What to Do With Outliers

Finding outliers is only half the battle. You still need to decide what to do with them.

Verify the data first — always check for entry errors before assuming it's legitimate
Investigate root cause — was it a sensor glitch? A billionaire in your survey?
Report with and without outliers — let your audience see both analyses
Consider robust statistics — median and trimmed mean don't get skewed
Use winsorization — cap outliers at a percentile instead of removing them

The worst thing you can do is blindly delete outliers because your software flagged them. You might be deleting the most interesting data point in your entire dataset.

Getting Started: How to Detect Outliers

Here's a practical workflow you can apply right now:

Step 1: Plot Your Data First

Before calculating anything, visualize your dataset. Box plots and histograms reveal outliers instantly. This takes 30 seconds and tells you what you're working with.

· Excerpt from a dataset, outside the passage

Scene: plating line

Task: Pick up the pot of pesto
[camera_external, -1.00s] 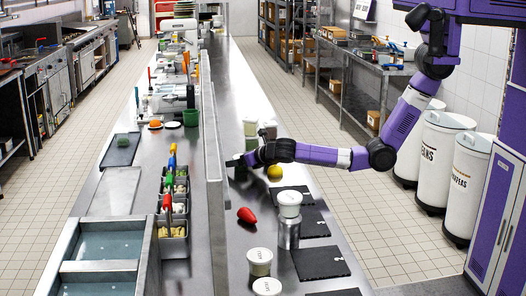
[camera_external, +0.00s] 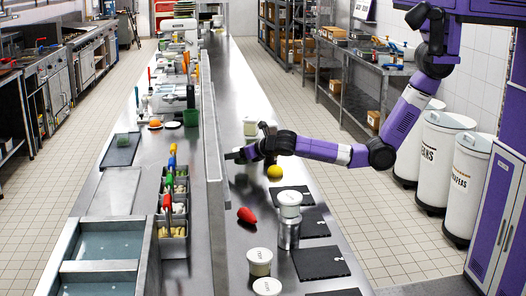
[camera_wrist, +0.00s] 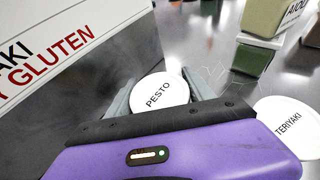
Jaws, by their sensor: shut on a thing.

Step 2: Apply the IQR Method

Sort your numbers, find Q1 and Q3, calculate your bounds. Flag anything outside those bounds. This catches the obvious outliers 90% of the time.

Step 3: Use Z-Scores as a Check

Calculate Z-scores for flagged points. Anything with |Z| > 3 deserves investigation. This step validates your IQR findings and catches additional extreme cases.

Step 4: Investigate Each Outlier

For each flagged point, ask: Is this an error? Is this real? Is this the most important finding in my data? Don't delete until you know the answer.

Step 5: Report Appropriately

Run your analysis twice — once with outliers, once without. Present both. Let your stakeholders make informed decisions instead of hiding information that might be inconvenient.

The Bottom Line

Outliers aren't statistical noise to ignore. They're signals. Sometimes they're errors to correct. Sometimes they're the actual story you're supposed to tell.

Learn to detect them properly. Learn to investigate them honestly. And for the love of your analysis — don't delete them just because they make your charts look messy.